E: When I watch a band, I'd rather watch one that was super into what they were doing, even if they weren't that good technically, or even if they aren't that great a band generally. I'd rather watch a band just lose their minds then a band standing there playing really good music but not being that into it.
TMHT: Have you ever seen the Chariot
E: Yeah, they played Bled Fest last year and I watched three or four of their songs and it was really cool. I don't really like them as a band necessarily, but they're great live.
TMHT: Yeah that's what I'm saying. I'm not into them as a band at all, but they were throwing their guitars in the air and crowd-surfing and shit, and I was really getting into it.

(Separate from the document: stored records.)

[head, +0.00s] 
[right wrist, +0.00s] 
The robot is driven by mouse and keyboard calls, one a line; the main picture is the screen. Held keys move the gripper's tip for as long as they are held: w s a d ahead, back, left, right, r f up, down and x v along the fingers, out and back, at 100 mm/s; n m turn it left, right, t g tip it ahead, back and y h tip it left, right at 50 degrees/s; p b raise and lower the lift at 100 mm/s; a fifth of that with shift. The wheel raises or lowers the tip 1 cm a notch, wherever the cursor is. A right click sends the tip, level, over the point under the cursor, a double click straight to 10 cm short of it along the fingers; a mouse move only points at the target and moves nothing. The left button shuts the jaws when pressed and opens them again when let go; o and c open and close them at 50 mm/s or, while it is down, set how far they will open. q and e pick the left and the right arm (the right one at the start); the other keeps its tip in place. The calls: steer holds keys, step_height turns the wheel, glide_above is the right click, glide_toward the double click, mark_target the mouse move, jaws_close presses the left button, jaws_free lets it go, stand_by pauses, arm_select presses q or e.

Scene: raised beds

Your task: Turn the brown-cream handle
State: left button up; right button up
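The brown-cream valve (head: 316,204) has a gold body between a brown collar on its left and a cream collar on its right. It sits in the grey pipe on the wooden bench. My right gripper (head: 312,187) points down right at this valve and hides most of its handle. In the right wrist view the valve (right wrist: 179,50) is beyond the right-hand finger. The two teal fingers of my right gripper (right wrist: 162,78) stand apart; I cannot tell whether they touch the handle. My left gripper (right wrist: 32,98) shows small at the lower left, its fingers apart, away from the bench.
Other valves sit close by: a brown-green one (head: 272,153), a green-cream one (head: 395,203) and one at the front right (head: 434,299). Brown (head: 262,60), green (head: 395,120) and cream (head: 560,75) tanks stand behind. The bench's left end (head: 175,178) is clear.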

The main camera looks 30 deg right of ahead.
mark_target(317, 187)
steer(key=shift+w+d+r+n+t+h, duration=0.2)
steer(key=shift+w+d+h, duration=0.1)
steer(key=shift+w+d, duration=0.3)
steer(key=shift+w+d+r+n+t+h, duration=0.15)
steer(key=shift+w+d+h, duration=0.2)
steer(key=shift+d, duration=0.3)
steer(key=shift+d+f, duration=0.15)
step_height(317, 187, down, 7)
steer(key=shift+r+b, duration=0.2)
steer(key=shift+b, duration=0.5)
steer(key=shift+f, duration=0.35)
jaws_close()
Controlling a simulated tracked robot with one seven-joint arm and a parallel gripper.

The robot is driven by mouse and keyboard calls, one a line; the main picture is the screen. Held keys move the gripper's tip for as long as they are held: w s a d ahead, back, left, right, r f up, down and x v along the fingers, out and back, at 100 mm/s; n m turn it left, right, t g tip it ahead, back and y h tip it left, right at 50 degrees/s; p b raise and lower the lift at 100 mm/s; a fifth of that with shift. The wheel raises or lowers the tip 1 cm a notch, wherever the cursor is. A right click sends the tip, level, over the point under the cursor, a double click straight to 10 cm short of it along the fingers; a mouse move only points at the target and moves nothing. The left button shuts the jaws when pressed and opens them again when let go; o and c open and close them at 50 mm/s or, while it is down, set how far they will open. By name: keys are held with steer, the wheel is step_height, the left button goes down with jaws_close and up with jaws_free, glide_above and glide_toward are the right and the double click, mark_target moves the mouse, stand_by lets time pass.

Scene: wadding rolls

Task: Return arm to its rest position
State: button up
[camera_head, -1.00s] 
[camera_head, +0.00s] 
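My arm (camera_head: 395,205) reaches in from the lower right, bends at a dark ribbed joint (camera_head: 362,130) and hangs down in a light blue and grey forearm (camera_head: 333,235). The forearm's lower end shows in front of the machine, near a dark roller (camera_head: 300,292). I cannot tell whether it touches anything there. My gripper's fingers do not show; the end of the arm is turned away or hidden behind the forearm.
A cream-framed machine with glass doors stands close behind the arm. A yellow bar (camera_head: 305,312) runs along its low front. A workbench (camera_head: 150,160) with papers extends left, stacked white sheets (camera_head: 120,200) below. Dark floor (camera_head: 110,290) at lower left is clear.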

E: There was one moment – and usually I think this is kind of cheesy – but one of the guitar players had climbed on top of this huge PA speakers, and there were a bunch of weird lights going on and the whole crowd was going nuts. I thought that was really cool.
TMHT: So I gotta ask, was your band name influenced by the movie 300?
W: Nah, we were a band before that movie came out.
TMHT: How often do you get dicks like me asking that question?
E: Daily, probably.
TMHT: Did you enjoy the movie at least?
W: I don't think I've ever seen it...
E: Yeah, I thought it was a tight movie.
TMHT: Has anyone ever done this at the edge of the pit [makes a kicking motion]
W: Nah that hasn't happened yet.
TMHT: Someone needs to get on that...
So yeah; Xerxes are cool as shit. They've got a bunch more dates left on their current touring cycle, so go check them out and kick a motherfucker or two.